Every line below that contains "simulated" is to be copied.

**Dataset records:**
>> START

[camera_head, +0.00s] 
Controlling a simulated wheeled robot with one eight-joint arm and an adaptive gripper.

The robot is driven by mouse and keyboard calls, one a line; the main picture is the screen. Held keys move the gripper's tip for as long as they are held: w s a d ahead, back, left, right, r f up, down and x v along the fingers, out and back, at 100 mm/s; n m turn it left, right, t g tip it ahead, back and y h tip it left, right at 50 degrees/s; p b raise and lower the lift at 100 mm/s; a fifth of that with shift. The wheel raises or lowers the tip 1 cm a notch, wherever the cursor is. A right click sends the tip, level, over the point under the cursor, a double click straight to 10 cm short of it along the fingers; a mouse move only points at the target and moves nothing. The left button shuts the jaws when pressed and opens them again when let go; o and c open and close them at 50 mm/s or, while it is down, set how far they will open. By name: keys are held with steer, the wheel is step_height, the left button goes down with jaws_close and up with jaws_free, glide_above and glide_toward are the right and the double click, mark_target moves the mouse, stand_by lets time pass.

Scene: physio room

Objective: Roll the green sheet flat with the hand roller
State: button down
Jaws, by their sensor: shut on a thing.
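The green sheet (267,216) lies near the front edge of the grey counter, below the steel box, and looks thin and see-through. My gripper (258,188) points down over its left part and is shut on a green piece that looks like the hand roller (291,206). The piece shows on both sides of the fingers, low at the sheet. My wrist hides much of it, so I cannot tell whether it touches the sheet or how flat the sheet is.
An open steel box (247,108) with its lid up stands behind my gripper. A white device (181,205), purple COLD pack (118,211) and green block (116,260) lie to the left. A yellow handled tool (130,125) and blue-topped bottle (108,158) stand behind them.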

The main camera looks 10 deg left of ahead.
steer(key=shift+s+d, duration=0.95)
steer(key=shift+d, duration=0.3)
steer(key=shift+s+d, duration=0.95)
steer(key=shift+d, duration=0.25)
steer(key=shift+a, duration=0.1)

>> END
>> START

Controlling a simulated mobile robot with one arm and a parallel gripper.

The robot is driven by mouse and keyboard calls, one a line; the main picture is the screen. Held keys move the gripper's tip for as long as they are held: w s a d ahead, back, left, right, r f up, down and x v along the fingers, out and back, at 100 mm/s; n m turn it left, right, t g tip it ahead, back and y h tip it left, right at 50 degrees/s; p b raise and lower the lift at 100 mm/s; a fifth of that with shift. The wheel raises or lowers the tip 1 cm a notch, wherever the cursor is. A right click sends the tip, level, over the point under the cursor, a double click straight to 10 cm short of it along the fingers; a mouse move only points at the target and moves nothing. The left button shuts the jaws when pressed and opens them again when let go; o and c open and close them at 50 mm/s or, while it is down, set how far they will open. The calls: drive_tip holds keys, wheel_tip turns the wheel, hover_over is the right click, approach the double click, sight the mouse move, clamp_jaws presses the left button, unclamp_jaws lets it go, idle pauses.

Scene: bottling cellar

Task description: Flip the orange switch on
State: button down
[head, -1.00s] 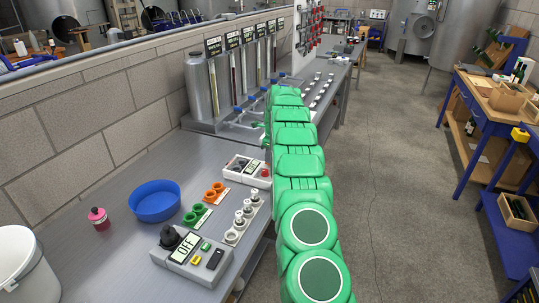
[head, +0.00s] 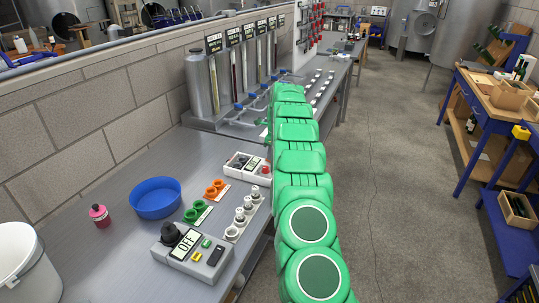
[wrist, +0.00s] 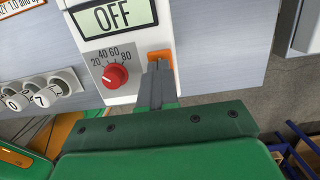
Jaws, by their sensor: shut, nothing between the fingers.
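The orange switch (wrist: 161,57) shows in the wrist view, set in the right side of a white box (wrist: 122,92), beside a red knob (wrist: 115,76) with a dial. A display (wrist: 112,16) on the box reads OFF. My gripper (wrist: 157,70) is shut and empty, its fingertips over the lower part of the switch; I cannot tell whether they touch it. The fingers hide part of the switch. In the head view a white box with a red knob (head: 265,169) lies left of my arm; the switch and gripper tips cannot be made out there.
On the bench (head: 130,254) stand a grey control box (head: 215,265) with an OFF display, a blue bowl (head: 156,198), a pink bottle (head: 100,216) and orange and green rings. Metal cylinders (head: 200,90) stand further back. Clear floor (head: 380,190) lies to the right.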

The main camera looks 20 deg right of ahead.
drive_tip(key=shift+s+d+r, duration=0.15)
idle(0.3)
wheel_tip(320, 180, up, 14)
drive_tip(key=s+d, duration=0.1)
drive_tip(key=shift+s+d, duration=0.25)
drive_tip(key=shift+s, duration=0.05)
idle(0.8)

>> END

**Answer to this exercise:**
Controlling a simulated wheeled robot with one eight-joint arm and an adaptive gripper.
Controlling a simulated mobile robot with one arm and a parallel gripper.

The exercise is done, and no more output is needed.